As a patent law practice, we can’t provide commercial advice but we can certainly tell what we’ve seen has worked and what hasn’t worked based on experience gained from working with other clients and the patenting process. Basically, after you’ve filed your provisional patent application, done your market research and determined that a market exists for your invention, you should consider creating a prototype and conducting testing.
A prototype is a model of your invention that puts all of the things you have written in your provisional patent application into practice and can be used to woo funders, manufacturers, or distributors.
Why should you create a prototype?
Although there is no prerequisite that patentees have to build a prototype of their invention, the most obvious reason for creating a prototype is to have something tangible to present to potential investors and buyers.
Prototypes demonstrate the functionality of your invention and help you to discover more patentable details of your invention before you file your complete patent application. In general, at this early stage try to prototype as cheaply as possible. Stephen Key’s excellent ‘One Simple Idea’ contains a fantastic section on cheap and rapid prototyping.
In general, most interested parties that you approach won’t need a prototype that they can touch or interact with. Having a physical prototype is obviously first prize, but it’s amazing how far you can go with 3D renderings, videos, and photos.

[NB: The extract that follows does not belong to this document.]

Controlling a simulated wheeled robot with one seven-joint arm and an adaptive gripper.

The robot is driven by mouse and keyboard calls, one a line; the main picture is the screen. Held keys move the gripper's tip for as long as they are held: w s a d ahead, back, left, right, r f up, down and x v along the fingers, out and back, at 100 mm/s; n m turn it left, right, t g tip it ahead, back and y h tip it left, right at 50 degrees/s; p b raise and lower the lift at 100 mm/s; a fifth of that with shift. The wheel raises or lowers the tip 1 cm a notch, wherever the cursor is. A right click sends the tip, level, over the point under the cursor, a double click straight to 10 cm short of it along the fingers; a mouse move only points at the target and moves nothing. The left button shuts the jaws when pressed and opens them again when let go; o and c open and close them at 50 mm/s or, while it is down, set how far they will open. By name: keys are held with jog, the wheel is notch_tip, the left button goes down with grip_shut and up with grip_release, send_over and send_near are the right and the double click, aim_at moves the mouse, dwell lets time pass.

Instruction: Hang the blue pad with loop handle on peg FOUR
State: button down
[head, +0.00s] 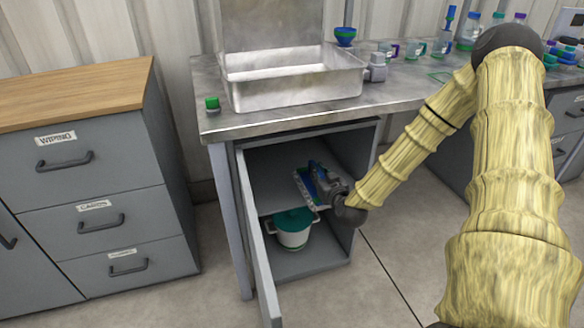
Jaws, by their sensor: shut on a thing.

How to prototype cheaply and easily
These days, you can use simple (and free!) programs such as Google’s ‘Sketch-up’ to very easily and quickly render a 3D model of your idea that you can show to interested parties in a presentation. This program is very easy to use and you could get a decent prototype drawing done within a morning.
You can also build a cardboard mockup of your idea and take photos of it. From most angles most people won’t even be able to tell that it’s made of cardboard if you play around with materials and lighting conditions.
Better yet, create a video of it and load it to an online player with a confidentiality setting. YouTube, for example, has a setting which keeps the video private and which allows you to control access to it by way of links and/or passwords. This can save you an enormous amount of money and still get the same results (or nearly the same results) than you would have if you had engaged the services of a prototype or industrial design company.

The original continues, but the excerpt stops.